After more than 30 marathons, mountain races and ultra runs, this is my fun and easy beginners guide for first time marathoners, dreaming-to-be marathoners, I-want-to-run-10-k peeps and whoever is at the start of their running career.

1. Toilets. Always.

This is especially for my ladies out there. Before running, you should drink a lot of water (or whatever fits your taste) and hydrate yourself properly - otherwise your body will not be able to kick ass. So, if you pass by the porta-potties, don’t think and find excuses (later, after the first kilometer, whatever). Just find your spot in the queue and do it early. The first toilets in the race will be terribly crowded and you don’t want to lose a significant amount of time there. Along with this: Bring toilet paper and check the race map before running to remind yourself of the exact locations. In longer trail runs or ultras, infrastructure might be even worse, so no hurry there as you won’t find toilets anywhere anyway.

2. Stick to your habits

This is true for everything. No fancy first-time breakfast options in that cool hotel you are staying in, no new pair of running shoes that were on sale at the expo for the big day and certainly no new clothes you have not tried on properly before. Also - I cannot recommend any style of short hot pants (chaviiiiiing - nothing is worse). Even your usual outfit might cause issues when they get moisture due to sweat, showers, humidity, rain or idiots who spill their water. When it comes to bras, I would invest in a quality piece, though I never experienced pain or discomfort with cheaper models due to my boob size. (Guys might want to tape their nipples - seems to be a wide spread problem).

3. Stay hydrated

Already mentioned thet in (1). Something I absolutely underestimated during my first races. A thirsty "you" won't run far, believe me. It doesn't matter whether you prefer aid stations, small bottles or a hydration backpack - just take care of it somehow. Personally, I love the cheapest version of Decathlons backpacks as it has got enough space for keys and money, but still doesn't weight too much (I am clearly not a big fan of expensive overpriced brands). By the way, it may be helpful to fill your calories through liquids (Coke, gels, whatever) as it is way less fun to run on a full stomach.

4. Just for Girls

If there is any chance - being on your period won't help.
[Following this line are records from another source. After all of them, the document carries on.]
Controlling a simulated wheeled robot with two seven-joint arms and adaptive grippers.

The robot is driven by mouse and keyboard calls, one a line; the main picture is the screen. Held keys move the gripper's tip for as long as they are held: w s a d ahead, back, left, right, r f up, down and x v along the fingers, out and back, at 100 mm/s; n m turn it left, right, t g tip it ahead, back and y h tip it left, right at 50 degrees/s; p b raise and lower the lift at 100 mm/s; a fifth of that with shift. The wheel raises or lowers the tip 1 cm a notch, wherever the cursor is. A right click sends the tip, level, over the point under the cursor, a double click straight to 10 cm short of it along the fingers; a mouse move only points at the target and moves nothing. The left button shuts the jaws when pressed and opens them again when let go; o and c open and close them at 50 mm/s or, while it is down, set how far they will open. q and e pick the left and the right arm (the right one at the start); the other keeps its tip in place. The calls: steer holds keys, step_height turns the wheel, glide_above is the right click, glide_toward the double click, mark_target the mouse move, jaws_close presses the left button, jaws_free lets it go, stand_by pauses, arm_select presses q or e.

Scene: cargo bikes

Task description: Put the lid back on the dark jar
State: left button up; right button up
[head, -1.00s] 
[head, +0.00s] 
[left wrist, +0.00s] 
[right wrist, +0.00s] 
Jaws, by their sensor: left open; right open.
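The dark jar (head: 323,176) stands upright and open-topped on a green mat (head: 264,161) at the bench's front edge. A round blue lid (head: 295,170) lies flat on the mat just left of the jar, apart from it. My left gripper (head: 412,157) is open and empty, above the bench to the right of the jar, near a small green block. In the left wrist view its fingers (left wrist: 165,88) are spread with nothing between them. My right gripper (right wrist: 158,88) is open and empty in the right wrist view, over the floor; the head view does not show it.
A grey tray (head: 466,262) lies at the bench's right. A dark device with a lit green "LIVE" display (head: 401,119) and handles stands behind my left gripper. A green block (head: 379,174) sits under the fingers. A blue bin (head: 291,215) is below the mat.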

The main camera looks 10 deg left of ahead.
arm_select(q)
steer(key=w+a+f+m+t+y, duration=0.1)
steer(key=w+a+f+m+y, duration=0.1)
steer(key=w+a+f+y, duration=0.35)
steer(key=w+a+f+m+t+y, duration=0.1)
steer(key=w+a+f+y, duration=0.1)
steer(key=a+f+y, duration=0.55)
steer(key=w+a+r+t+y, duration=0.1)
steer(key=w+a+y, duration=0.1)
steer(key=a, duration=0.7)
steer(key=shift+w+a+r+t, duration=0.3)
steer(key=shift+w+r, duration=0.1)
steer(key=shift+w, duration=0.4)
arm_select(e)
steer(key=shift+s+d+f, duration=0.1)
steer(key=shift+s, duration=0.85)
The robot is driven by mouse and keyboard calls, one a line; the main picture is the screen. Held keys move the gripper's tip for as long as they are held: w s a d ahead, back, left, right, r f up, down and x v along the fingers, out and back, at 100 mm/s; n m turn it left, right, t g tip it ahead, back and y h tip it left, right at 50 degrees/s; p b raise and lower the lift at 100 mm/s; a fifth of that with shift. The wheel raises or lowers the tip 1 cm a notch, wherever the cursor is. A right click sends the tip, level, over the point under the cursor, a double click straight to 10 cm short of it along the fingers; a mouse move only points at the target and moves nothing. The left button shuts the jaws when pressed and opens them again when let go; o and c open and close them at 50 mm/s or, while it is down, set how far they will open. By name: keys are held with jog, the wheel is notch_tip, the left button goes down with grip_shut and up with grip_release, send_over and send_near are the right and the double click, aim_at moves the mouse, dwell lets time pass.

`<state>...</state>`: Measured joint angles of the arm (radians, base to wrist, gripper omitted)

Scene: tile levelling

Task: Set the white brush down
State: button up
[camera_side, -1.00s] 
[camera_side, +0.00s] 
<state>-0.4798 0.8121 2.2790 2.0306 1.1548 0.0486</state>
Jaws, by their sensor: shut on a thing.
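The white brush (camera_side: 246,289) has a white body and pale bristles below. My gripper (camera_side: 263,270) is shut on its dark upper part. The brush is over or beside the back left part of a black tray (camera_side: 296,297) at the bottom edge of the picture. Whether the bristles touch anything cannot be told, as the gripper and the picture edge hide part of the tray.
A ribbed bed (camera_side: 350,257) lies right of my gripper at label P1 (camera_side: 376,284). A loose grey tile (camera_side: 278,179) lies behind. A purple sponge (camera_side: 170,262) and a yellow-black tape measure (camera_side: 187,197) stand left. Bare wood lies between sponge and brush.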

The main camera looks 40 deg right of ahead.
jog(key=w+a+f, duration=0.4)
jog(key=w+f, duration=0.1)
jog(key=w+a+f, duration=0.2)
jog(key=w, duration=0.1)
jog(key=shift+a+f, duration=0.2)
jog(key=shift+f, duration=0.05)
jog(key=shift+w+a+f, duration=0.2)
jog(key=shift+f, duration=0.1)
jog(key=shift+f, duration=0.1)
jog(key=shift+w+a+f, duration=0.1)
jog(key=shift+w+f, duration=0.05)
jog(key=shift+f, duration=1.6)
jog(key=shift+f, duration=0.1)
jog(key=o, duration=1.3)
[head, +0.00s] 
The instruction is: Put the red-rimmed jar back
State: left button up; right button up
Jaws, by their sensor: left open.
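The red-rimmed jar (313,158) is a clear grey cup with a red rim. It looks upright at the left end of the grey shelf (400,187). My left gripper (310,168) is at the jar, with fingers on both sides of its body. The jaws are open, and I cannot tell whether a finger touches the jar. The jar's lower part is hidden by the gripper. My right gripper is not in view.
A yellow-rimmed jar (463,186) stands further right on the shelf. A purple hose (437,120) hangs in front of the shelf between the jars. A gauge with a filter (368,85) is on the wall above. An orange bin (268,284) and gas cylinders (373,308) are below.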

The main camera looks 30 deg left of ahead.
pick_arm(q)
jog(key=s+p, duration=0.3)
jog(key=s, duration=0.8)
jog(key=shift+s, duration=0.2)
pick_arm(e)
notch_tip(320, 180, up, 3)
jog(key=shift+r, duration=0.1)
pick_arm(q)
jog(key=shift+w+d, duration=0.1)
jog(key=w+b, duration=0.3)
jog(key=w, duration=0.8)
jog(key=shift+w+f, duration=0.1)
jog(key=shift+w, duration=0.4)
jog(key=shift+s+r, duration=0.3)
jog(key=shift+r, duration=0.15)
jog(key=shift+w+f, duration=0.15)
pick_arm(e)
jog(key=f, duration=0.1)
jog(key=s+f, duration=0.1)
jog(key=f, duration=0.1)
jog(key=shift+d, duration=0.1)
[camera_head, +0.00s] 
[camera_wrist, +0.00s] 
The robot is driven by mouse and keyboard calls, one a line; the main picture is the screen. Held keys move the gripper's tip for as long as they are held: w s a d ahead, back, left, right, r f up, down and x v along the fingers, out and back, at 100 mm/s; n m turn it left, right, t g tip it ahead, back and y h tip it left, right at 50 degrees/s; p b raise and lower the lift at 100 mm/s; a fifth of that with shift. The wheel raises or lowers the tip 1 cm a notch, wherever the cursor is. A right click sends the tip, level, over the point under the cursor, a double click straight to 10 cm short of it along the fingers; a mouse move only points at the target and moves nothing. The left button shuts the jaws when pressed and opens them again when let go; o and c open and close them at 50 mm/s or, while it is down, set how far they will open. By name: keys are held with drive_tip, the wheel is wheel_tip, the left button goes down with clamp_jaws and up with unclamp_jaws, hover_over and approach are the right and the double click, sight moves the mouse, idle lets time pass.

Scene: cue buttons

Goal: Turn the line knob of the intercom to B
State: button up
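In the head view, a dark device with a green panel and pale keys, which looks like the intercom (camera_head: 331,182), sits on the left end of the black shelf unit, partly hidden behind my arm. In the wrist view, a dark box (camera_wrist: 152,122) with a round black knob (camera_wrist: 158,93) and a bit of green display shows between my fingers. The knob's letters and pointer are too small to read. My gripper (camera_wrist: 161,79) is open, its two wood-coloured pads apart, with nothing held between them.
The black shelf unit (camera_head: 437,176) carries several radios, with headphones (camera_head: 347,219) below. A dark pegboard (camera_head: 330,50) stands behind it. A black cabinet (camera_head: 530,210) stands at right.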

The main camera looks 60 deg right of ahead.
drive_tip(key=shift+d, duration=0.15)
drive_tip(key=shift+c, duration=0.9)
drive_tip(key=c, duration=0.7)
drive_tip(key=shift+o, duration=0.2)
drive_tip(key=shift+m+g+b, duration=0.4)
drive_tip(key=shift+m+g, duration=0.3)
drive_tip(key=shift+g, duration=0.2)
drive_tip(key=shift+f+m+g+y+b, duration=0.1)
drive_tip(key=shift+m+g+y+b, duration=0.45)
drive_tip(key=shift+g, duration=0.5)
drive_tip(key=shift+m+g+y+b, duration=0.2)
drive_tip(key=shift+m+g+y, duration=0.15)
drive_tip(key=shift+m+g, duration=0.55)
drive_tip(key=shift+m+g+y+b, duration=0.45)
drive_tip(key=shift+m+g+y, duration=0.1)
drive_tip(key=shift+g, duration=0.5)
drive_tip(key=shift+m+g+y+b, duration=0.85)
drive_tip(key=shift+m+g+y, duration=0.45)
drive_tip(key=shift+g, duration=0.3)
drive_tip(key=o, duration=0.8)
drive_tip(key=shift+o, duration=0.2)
I like to reschedule via birth control pills as that massive lack of magnesium only leads to cramps and sore muscles.

5. Strategy

Your first marathon is a big thing. You feel excited when only thinking about it or even a bit dizzy? That's at least how I felt at my big day. Don't mess it up by setting unrealistic goals - this race should be about enjoying the atmosphere and people around you. Push your personal borders and run that distance you never did before, but make sure you have a good time. There is good and bad days in running, a shitty blister on your feet, your stomach feels weird or whatever - many factors contribute to the actual finishing time and ruining everything by absolutely wanting to make a certain time only leads to cramps, a shit mood and tears while running the last few miles. Stay positive and have an awesome day, you will never forget about it!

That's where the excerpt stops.